- _Given request_
Return each line of the listing that contains the string "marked".

- _Data extract_
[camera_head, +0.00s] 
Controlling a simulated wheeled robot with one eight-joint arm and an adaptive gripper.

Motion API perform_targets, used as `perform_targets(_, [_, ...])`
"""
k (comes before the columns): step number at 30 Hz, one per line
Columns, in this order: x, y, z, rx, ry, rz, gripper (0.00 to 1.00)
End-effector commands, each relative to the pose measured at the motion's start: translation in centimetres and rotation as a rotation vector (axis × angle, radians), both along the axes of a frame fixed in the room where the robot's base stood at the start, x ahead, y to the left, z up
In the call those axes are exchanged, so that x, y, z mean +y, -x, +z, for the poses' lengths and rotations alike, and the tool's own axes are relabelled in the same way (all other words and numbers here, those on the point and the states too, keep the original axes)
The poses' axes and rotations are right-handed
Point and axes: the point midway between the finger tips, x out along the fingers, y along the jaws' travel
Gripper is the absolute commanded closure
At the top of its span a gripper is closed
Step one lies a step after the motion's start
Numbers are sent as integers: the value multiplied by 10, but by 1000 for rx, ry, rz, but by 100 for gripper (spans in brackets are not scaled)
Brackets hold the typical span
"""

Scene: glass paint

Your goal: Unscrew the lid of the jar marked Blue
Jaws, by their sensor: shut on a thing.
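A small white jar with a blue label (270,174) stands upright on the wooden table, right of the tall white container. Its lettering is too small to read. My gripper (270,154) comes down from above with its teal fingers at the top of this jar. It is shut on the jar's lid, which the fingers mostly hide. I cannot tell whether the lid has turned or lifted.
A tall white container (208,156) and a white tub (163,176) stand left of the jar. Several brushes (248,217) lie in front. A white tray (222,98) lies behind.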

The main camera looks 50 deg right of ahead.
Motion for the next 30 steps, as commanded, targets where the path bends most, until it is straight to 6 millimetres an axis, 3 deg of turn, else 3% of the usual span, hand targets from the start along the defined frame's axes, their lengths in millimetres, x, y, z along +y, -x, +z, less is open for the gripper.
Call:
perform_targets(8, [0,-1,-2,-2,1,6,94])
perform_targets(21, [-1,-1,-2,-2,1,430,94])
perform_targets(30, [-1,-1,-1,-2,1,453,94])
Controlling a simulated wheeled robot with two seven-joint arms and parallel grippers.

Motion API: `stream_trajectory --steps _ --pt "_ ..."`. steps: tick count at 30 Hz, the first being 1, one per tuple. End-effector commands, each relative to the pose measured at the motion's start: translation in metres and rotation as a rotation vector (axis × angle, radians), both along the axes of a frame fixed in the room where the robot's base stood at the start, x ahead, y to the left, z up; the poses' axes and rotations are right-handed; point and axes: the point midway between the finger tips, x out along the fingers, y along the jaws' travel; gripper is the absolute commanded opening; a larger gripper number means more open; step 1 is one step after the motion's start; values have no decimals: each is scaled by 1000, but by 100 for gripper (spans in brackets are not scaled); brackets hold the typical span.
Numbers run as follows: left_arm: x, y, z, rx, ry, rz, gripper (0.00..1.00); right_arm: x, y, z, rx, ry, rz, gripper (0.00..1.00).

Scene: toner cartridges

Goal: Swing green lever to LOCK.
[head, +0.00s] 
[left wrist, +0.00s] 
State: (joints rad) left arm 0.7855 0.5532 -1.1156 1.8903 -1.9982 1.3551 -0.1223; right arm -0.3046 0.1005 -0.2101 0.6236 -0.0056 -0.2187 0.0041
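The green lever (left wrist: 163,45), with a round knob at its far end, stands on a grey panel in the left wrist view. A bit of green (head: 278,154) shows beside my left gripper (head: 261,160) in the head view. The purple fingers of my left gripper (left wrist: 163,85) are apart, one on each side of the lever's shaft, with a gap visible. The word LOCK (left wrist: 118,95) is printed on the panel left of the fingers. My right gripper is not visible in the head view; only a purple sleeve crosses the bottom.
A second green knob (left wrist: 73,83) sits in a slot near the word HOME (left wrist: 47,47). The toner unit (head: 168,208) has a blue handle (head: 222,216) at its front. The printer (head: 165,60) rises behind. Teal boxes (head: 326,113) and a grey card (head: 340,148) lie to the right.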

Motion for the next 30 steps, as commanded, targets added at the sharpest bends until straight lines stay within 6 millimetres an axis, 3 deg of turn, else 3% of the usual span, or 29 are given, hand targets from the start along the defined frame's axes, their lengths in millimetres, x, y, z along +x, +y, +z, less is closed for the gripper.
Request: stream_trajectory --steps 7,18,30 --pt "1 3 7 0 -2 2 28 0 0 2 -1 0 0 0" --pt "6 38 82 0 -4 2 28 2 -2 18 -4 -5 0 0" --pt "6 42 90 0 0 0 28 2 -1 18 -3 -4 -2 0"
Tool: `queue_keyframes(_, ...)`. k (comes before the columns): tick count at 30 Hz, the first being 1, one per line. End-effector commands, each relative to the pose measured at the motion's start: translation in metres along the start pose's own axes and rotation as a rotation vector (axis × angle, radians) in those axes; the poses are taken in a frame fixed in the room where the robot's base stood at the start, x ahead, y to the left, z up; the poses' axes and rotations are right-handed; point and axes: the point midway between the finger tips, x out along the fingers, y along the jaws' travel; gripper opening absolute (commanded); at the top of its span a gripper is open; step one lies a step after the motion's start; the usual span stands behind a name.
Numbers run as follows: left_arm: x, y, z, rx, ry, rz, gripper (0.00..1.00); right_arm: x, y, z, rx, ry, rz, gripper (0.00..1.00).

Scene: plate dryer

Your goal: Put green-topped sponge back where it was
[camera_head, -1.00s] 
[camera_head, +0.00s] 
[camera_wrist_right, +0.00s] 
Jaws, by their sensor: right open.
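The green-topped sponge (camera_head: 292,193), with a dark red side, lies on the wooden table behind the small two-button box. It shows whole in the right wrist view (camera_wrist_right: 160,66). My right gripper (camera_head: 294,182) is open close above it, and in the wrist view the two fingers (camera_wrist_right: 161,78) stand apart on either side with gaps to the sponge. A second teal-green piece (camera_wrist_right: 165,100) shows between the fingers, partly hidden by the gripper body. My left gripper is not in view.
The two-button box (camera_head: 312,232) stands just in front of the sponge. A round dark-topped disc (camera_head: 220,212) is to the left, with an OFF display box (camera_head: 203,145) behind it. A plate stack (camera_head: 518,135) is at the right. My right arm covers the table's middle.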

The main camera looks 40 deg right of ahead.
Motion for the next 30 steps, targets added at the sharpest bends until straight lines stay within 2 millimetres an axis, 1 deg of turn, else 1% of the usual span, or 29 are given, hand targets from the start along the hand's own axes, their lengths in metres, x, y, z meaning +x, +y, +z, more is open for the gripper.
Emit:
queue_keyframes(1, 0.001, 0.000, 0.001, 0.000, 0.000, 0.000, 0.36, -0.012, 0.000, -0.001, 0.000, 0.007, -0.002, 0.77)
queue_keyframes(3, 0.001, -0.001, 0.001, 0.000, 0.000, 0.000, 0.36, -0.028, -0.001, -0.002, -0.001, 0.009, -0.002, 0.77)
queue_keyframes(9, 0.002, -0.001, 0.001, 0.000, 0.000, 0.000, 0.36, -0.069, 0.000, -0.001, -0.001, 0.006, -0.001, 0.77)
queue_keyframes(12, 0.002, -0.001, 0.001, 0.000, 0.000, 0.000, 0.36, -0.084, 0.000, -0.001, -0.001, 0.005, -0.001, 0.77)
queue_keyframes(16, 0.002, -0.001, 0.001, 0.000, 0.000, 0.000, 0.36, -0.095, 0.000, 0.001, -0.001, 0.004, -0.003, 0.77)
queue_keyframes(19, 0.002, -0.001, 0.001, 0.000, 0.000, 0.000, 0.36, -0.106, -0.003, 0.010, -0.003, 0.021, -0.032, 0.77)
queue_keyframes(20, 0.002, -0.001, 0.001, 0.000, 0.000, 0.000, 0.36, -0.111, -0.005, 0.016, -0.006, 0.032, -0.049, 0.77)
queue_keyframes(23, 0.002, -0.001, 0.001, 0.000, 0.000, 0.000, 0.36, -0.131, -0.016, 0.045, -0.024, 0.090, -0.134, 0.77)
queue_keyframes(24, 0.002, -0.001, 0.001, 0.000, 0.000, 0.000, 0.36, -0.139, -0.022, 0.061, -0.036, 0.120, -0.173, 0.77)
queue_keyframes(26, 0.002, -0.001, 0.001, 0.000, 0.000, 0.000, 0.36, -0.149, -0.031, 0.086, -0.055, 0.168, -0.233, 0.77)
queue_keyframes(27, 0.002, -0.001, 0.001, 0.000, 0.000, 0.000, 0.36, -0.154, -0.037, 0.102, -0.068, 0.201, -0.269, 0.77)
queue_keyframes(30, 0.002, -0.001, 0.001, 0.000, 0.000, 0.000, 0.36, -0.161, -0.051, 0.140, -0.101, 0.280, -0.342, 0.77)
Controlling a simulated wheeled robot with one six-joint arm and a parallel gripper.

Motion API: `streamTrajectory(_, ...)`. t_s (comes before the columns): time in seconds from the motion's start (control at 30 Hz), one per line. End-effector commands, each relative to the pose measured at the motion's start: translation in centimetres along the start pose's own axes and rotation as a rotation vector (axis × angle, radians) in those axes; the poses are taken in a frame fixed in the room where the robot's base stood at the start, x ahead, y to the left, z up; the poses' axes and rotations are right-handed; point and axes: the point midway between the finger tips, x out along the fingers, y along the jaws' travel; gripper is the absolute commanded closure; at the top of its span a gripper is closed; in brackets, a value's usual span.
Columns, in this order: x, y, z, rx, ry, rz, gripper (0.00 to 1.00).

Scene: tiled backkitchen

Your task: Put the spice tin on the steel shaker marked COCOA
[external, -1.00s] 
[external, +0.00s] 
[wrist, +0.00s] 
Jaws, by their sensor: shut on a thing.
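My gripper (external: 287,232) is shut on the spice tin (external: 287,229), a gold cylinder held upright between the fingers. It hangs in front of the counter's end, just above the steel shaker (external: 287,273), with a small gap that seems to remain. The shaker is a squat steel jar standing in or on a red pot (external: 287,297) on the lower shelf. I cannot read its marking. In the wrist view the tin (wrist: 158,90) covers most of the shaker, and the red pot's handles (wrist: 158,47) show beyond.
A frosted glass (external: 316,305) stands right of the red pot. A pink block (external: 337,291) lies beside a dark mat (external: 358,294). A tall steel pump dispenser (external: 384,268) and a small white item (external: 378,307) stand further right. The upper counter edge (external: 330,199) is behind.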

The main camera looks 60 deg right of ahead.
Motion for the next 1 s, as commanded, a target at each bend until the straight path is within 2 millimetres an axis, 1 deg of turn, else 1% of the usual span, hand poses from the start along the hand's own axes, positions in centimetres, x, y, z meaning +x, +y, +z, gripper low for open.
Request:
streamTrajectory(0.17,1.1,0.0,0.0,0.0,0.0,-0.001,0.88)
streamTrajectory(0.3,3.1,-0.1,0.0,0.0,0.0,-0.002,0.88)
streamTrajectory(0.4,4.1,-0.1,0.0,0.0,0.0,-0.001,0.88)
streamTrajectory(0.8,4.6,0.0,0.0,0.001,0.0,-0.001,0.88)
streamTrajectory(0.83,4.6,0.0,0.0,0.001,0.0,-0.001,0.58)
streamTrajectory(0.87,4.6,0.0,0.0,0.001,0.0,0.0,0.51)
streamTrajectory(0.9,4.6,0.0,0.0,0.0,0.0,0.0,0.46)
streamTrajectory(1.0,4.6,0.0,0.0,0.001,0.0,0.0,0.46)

- _Output of the task_
Your goal: Unscrew the lid of the jar marked Blue
Your task: Put the spice tin on the steel shaker marked COCOA

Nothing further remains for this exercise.